9 ENTENDIMENTO DO STJ QUANTO À CONDIÇÃO DE PROSSEGUIBILIDADE NO CRIME DE DESERÇÃO

 Comunga do mesmo entendimento o Superior Tribunal de Justiça, qual seja, a reinclusão do trânsfuga é a única exigência para tornar-se possível o oferecimento e recebimento da denúncia no crime de deserção, situação fatídicas superveniente a estes atos, não dão azo ao sobrestamento da ação penal militar sob alegação de ausência de condição de procedibilidade, conforme pode-se observar nos julgados abaixo:

STJ - DECISÃO MONOCRÁTICA - RECURSO ESPECIAL: REsp 1794417 RS 2019/0025841-8 - PROCESSO CRIMINAL MILITAR DE DESERÇÃO. TÉRMINO DO TEMPO DE SERVIÇO OBRIGATÓRIO. 1...que tal fato tem por objetivo evitar a privação da persecução penal pela falta da condição de procedibilidade e prosseguibilidade, previstas no ordenamento vigente (fl.266). Destaca-se que o fato de o autor estar respondendo pela prática de crime de deserção não impede o licenciamento quando já implementado o prazo legal de 12 meses."

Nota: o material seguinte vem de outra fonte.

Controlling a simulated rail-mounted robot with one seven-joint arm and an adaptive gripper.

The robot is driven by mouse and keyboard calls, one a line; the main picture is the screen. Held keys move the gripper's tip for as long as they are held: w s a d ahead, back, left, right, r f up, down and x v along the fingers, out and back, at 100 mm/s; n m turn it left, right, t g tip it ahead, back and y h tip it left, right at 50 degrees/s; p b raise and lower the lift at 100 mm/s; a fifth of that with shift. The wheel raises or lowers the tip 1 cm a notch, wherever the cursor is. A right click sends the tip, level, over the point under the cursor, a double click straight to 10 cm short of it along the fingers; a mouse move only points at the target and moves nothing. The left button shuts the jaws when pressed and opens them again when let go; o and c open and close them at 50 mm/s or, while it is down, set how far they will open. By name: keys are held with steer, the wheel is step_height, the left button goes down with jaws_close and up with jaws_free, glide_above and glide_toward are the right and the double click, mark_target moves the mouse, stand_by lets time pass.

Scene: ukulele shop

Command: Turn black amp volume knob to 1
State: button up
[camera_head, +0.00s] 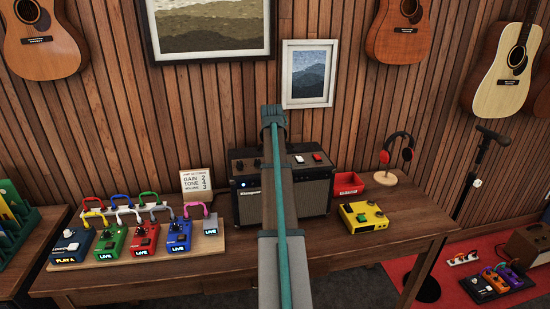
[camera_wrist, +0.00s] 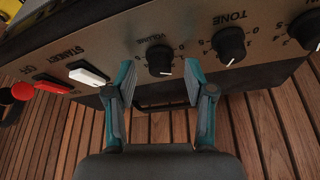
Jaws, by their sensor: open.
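The black amp (camera_head: 312,192) stands on the wooden table, with its middle hidden behind my arm. In the wrist view, its panel shows the black volume knob (camera_wrist: 160,59) under the label VOLUME. The knob's white mark points down and slightly right in the picture; I cannot read surely which number it meets. My gripper (camera_wrist: 158,78) is open, with one teal finger on each side of the knob's position. The fingertips appear close to the panel; I see no clear contact. The gripper is hidden in the head view.
The tone knob (camera_wrist: 231,45) is right of the volume knob; a white switch (camera_wrist: 88,76) and a red switch (camera_wrist: 52,84) are left. A settings card (camera_head: 197,182), pedalboard (camera_head: 118,255), yellow pedal (camera_head: 364,217), red box (camera_head: 348,185) and headphone stand (camera_head: 390,165) surround the amp.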

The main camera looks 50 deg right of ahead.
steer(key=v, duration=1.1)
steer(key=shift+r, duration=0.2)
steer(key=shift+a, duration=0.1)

RECURSO ORDINÁRIO EM HABEAS CORPUS POLICIAL MILITAR. DESERÇÃO. POSTERIOR EXCLUSÃO DAS FILEIRAS MILITARES. TRANCAMENTO DA AÇÃO PENAL. IMPOSSIBILIDADE. Segundo o art. 187 do Código Penal Militar, comete o crime de deserção o militar que se ausentar, sem licença, da unidade em que serve, ou do lugar em que deve permanecer, por mais de oito dias. Na hipótese, quando da consumação do delito e do oferecimento da denúncia, o recorrente ostentava a condição de militar, podendo, assim, ser sujeito ativo do crime de deserção. A superveniente exclusão das fileiras militares, por fatos diversos, não dá azo ao trancamento da ação penal, sob a alegação de ausência de condição de procedibilidade. A exclusão do paciente das fileiras do Exército ocorreu quando já estava consumado o crime de deserção. (....) Não há irregularidade na Lavratura do Termo de Deserção, nem na exclusão do militar das fileiras do Exército, após a consumação do delito. (....) Não há a alegada falta de justa causa" (Precedente do Superior Tribunal Militar). Recurso a que se nega provimento. (Grifo nosso).

RECURSO ESPECIAL. ADMINISTRATIVO. MILITAR – PRAÇA. LICENCIAMENTO. IMPOSSIBILIDADE. PROCESSO CRIMINAL NA JURISDIÇÃO MILITAR. ART. 31, § 5º DA LEI Nº 4.375/64. INTERPRETAÇÃO. Da leitura do referido dispositivo não se extrai que o praça que tenha concluído seu tempo de serviço, mas esteja respondendo a um processo criminal junto ao Foro Militar, não possa licenciar-se. Interpretação equivocada da recorrente. Recurso desprovido.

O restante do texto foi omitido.